### EXERCISE INSTRUCTIONS
Scan the entries for the string "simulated" and give the number of lines that have it, nothing further.

────────────────────────────────────────

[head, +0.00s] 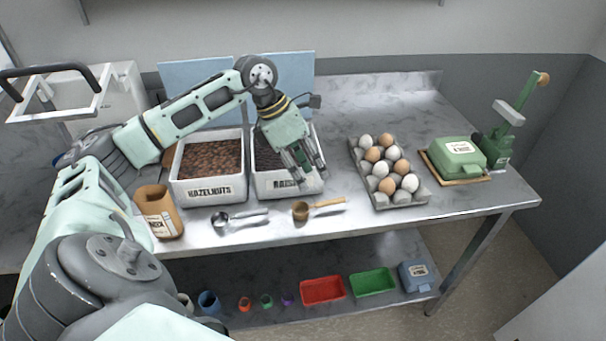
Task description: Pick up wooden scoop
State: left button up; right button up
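The wooden scoop (301,212) lies on the metal table near its front edge, its light handle reaching right. My left gripper (308,184) hangs above and just behind the scoop, over the front right part of the raisins bin (263,189). Its fingers point down and look apart, with nothing seen between them. It appears clear of the scoop. The gripper hides part of the raisins bin and its label. My right gripper is not in view.
A metal scoop (222,219) lies left of the wooden one. The hazelnuts bin (210,191) and a brown paper bag (160,222) stand further left. Trays, including a red one (322,290), sit below.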

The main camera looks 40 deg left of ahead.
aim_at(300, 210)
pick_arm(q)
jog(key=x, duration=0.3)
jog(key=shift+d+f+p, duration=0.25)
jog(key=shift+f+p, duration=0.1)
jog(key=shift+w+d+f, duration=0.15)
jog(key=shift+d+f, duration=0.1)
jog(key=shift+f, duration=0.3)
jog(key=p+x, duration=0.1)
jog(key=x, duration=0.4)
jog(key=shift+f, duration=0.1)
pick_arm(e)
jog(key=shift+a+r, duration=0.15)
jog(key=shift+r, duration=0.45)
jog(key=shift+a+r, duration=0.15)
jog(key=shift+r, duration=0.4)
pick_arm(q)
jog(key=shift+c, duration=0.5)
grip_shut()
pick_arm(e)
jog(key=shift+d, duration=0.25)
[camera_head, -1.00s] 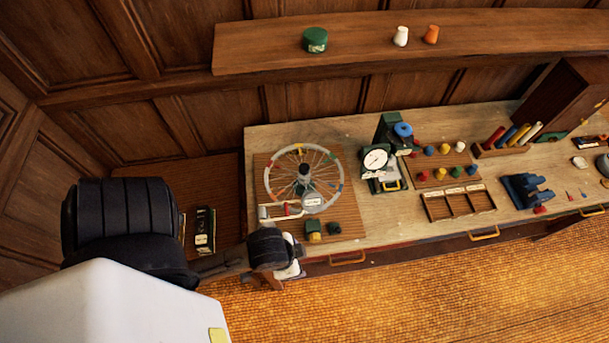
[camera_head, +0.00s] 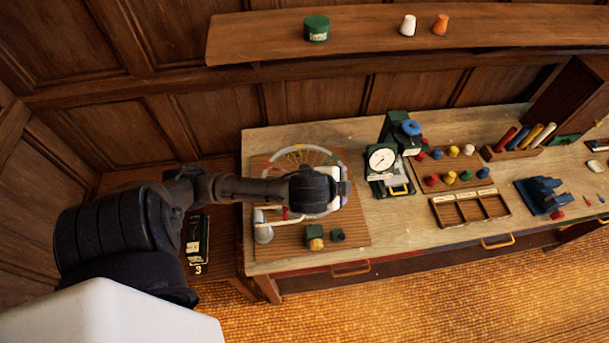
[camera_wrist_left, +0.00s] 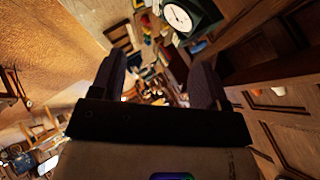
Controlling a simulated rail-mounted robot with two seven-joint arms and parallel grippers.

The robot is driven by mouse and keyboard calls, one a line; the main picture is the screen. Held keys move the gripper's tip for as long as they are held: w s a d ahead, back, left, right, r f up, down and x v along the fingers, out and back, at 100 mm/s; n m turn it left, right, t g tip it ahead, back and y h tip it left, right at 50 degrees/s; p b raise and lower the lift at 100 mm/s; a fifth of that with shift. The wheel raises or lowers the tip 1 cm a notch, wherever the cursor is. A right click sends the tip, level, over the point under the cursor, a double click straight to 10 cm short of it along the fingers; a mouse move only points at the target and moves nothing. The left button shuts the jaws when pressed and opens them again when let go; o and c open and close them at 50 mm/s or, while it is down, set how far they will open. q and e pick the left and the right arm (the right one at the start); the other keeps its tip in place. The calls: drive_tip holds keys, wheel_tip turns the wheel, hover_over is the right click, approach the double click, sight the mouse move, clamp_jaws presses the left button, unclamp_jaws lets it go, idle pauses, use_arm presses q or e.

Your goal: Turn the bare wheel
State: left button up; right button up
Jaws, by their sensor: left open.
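The spoked wheel (camera_head: 318,150) with coloured rim marks lies on a slatted wooden mat (camera_head: 350,228) on the bench. My left arm crosses over it and hides its hub and much of its lower half. My left gripper (camera_head: 344,188) is above the wheel's right side, pointing right along the bench; whether it touches the rim cannot be told. In the left wrist view my two fingers (camera_wrist_left: 160,78) are spread apart with nothing seen held between them. The wheel is not clear in that view. My right gripper is not in view.
A dial gauge stand (camera_head: 382,160) stands right of the wheel. A green and yellow block (camera_head: 315,237) sits in front of it. Farther right are coloured pegs (camera_head: 450,177), a compartment tray (camera_head: 470,207) and a blue fixture (camera_head: 541,194). A shelf (camera_head: 260,40) runs above the bench.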

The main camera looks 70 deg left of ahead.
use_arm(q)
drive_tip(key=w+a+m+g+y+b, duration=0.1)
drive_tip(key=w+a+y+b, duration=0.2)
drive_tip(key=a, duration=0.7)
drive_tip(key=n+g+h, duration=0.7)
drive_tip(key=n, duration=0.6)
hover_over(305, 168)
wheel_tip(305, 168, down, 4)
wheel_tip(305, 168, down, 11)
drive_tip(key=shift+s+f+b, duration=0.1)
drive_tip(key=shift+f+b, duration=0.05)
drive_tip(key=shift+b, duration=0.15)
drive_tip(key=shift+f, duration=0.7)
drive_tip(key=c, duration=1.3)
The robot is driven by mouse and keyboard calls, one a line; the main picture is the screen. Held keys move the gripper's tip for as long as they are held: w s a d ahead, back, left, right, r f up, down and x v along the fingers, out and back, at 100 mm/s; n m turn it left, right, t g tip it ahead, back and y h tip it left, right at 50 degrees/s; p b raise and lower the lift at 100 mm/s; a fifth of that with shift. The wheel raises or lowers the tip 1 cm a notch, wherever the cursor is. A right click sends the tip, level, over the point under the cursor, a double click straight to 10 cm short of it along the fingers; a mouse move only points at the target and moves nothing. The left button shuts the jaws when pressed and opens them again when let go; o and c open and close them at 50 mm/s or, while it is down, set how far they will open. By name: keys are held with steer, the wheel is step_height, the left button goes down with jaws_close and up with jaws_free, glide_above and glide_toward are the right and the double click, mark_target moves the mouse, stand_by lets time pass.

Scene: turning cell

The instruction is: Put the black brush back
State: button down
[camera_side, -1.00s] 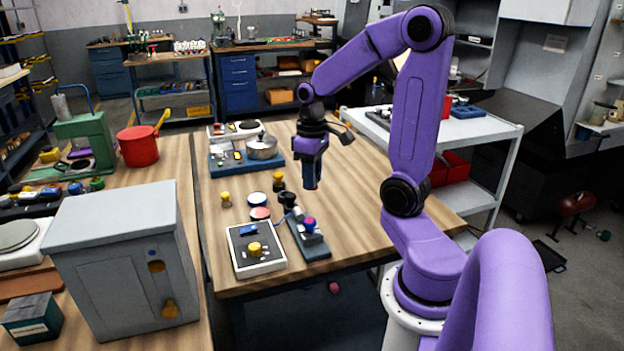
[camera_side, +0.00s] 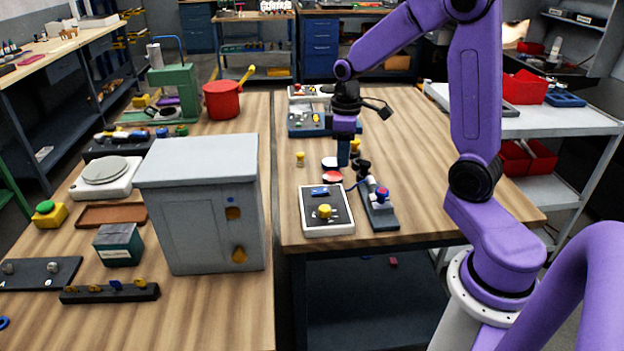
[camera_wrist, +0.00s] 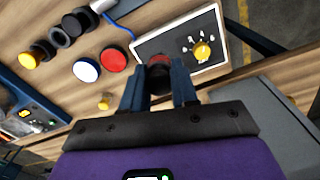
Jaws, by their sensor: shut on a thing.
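My gripper (camera_side: 343,160) points down over the right-hand wooden table, close to the two round discs as seen in the side view. In the wrist view its two blue fingers (camera_wrist: 158,88) are shut on a dark round thing with a reddish end (camera_wrist: 159,72). I cannot tell for sure whether this is the black brush. In the side view the fingers hide it. Black round pieces (camera_wrist: 75,23) stand in a row with a yellow one (camera_wrist: 27,61) in the wrist view; they show behind the dark stand in the side view (camera_side: 364,167).
A white-framed panel with a yellow knob (camera_side: 325,212) and a dark stand with a blue-red top (camera_side: 380,205) lie near the front edge. A red disc (camera_wrist: 113,59), a white disc (camera_wrist: 86,70) and a yellow peg (camera_side: 300,159) are close by. A grey cabinet (camera_side: 200,200) stands left. The table's right side is clear.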

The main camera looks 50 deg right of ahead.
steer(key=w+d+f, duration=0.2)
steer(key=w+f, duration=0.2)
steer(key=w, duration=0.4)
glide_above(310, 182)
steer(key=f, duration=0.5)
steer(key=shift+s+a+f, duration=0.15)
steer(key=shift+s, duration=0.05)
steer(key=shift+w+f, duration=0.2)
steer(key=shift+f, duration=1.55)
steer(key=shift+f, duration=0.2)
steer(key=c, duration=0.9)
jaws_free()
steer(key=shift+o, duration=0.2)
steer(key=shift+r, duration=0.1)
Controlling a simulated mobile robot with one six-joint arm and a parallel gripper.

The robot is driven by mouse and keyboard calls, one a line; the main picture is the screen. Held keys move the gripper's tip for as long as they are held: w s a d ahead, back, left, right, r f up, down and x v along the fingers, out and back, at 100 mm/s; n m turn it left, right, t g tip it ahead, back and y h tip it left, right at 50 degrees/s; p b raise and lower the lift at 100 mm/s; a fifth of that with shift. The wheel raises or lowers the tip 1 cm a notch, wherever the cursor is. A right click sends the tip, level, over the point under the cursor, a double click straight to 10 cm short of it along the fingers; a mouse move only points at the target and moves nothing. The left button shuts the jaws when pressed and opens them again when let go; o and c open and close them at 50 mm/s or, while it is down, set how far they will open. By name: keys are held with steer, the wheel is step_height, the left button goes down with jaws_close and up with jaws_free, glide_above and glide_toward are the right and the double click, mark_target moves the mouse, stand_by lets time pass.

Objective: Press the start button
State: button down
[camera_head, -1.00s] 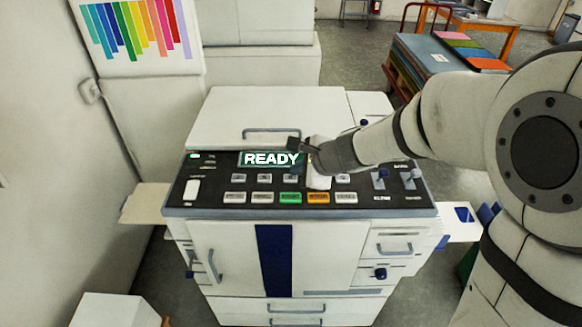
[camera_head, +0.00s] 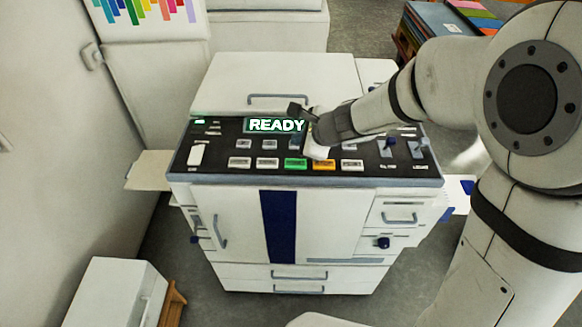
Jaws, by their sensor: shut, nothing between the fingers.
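A large white copier-like machine (camera_head: 225,212) stands in front of me with a dark control panel (camera_head: 219,158) on top. Its display (camera_head: 275,125) reads "READY". A green button (camera_head: 295,163) and an orange button (camera_head: 324,166) sit side by side in the panel's front row. Labels on the buttons are too small to read, so I cannot tell which is marked start. My gripper (camera_head: 316,152) is shut and empty, its tip low over the panel, just behind the gap between the green and orange buttons. I cannot tell whether it touches the panel. It hides some keys behind it.
Several white and grey keys surround the two coloured buttons. Side trays (camera_head: 149,170) stick out from the machine. A white box (camera_head: 115,292) stands at the front left. A cart with coloured boards (camera_head: 440,22) is at the back right. Floor is clear in front of the machine.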

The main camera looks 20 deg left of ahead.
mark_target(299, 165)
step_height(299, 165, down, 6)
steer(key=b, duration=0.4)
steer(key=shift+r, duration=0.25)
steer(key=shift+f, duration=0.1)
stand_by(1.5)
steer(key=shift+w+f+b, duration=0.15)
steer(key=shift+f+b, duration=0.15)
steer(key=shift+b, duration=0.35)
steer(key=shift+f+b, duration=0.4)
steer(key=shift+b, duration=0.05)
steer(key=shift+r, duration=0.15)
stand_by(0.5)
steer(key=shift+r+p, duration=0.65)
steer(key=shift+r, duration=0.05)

────────────────────────────────────────

### FULL RESPONSE
2